Oxford libraries: from the best, to the worst!
One of the best things about studying at Oxford is the city itself – it’s a perfect size, large enough never to feel (too) claustrophobic, and small enough that you can get almost anywhere you need to go in a maximum of about 20 minutes with a bike. During term, I almost never study in the same place two days in a row; I love to move between libraries, coffee shops, and parks. The range of beautiful places available is one of the biggest things I’ve missed during virtual term, which has doomed me to working in my room, every day.

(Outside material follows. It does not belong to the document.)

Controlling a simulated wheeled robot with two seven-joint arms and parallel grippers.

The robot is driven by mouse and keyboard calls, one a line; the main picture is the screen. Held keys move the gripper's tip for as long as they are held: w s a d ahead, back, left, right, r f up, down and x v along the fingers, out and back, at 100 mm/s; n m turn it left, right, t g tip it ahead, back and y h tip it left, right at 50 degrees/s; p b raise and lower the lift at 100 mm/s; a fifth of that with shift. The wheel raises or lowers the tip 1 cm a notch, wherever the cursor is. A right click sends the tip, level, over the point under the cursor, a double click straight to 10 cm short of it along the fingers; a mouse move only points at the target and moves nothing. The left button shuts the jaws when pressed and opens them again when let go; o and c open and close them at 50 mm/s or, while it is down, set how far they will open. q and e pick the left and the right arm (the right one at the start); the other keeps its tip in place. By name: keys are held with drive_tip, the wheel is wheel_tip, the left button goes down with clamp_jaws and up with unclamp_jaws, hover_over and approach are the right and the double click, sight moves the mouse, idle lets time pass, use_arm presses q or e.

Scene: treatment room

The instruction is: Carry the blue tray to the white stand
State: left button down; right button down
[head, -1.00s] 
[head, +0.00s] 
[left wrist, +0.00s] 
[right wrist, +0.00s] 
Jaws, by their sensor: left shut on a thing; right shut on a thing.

The libraries are a particular highlight: Oxford libraries are (mostly) beautiful, with fun details about their history that can be picked up from the plethora of tourist guides in the city centre or remembered from some of the leaflets that get handed out in freshers’ week. The sheer number of libraries, though, can be overwhelming, and it’s quite difficult to figure out which ones we have access to, are allowed into, and will actually be helpful. To my shame, I only actually discovered the social science library was a thing at the beginning of second year (this probably would’ve saved me a lot of time in first-year desperately trying to reserve the one economics textbook possessed by my college library). Even after 2 years here, I’ve not explored all the libraries I have access to, and it’s a big goal of third year to try to get to them all.
The Radcliffe Camera
If you’ve looked at pictures of central Oxford, or visited, you’ve almost definitely seen the Radcliffe Camera – it’s the neo-classical circular building with a vast dome. It’s featured on almost every student’s Instagram, it’s on pretty much all postcards of Oxford, it’s definitely in the 5 most impressive buildings in the city! It’s also the location of the history faculty library, so I go at minimum once a week to get books out. Working there is risky – since it’s the history library, you’re almost certain to bump into friends from your course, and since it’s so central, most other disciplines study in the Rad Cam as well. This will inevitably lead to a long chat, being glared at by the (lovely) librarians/stressed finalists, and then probably leaving the library to catch up properly. Also, the centrality and Instagram-worthy appearance means it’s always completely full. If you want a good chair, you have to arrive very early (not being an early bird, I’ve never actually verified HOW early you need to arrive for a window seat, but I’ve literally never seen them empty in the mornings).
The Bodleian, to which the Rad Cam is connected, is significantly better for avoiding distractions: it’s always entirely silent, and any move leads to being glared at by almost everyone else there – if you’re a fidgeter, it’s probably not your best bet. Duke Humfrey’s library (within the Bod), while indisputably worth visiting, is strictest of all, with no bags allowed in, no food and drink – even a water bottle – and no photography allowed.
The Taylorian is a similarly beautiful place to study, and benefits from the fact it’s underrated by undergraduates – the risk of a study-session turning into an all-day coffee break, omnipresent in the Rad Cam, is significantly reduced. It’s the language faculty library, very close to the Ashmolean Museum. Its neo-classical exterior rivals the Rad Cam for beauty, and its wood-panelled interior is full of busts, portraits, chandeliers, and spiral staircases. The seats are significantly more comfortable than the Rad Cam, and slightly less competed over – that said, getting access to one of the six coveted window seats on the second floor is impossible, in my experience, and has been known to require queuing.
The Gladstone Link
If you’re NOT looking for somewhere pretty to study – weird as it seems, sometimes in an essay crisis it’s nice to study somewhere with absolutely no distractions – the Gladstone Link might serve your purposes well. This is an underground lair under the Radcliffe Camera, and could not differ more in aesthetic terms: it’s got harsh metal grids as floors, strip lighting, and rattling broken rolling shelves. It’s definitely got a more relaxed atmosphere than other Oxford libraries: if you’re looking to take a verboten snack in, take your shoes off, or have a quick word with a friend, the Gladstone Link might be your place, despite its distinct ugliness.
The English Faculty Library
The English Faculty Library is another contender if you’re looking for somewhere not quite as grim as the Gladstone Link but a bit less distracting than the Taylorian: it’s definitely more functional than beautiful, with a 1960s design heavy on the concrete and light on the wood panelling, but the large windows mean it’s slightly better for non-vampires than the Gladstone Link.
College libraries, finally, are probably the go-to for most students; they’re likely to either have or be able to buy the books on a typical undergraduate reading list, and they’re good if you’ve not got the energy to venture far from home (not that any libraries really require much of a trek – even the furthest colleges from the centre are basically a 10-minute cycle). They generally have the longest opening hours, too, so if you’re hit by an essay-crisis, or you’re the kind of person who works best at nocturnal hours, you’ll probably find yourself in your college library most frequently.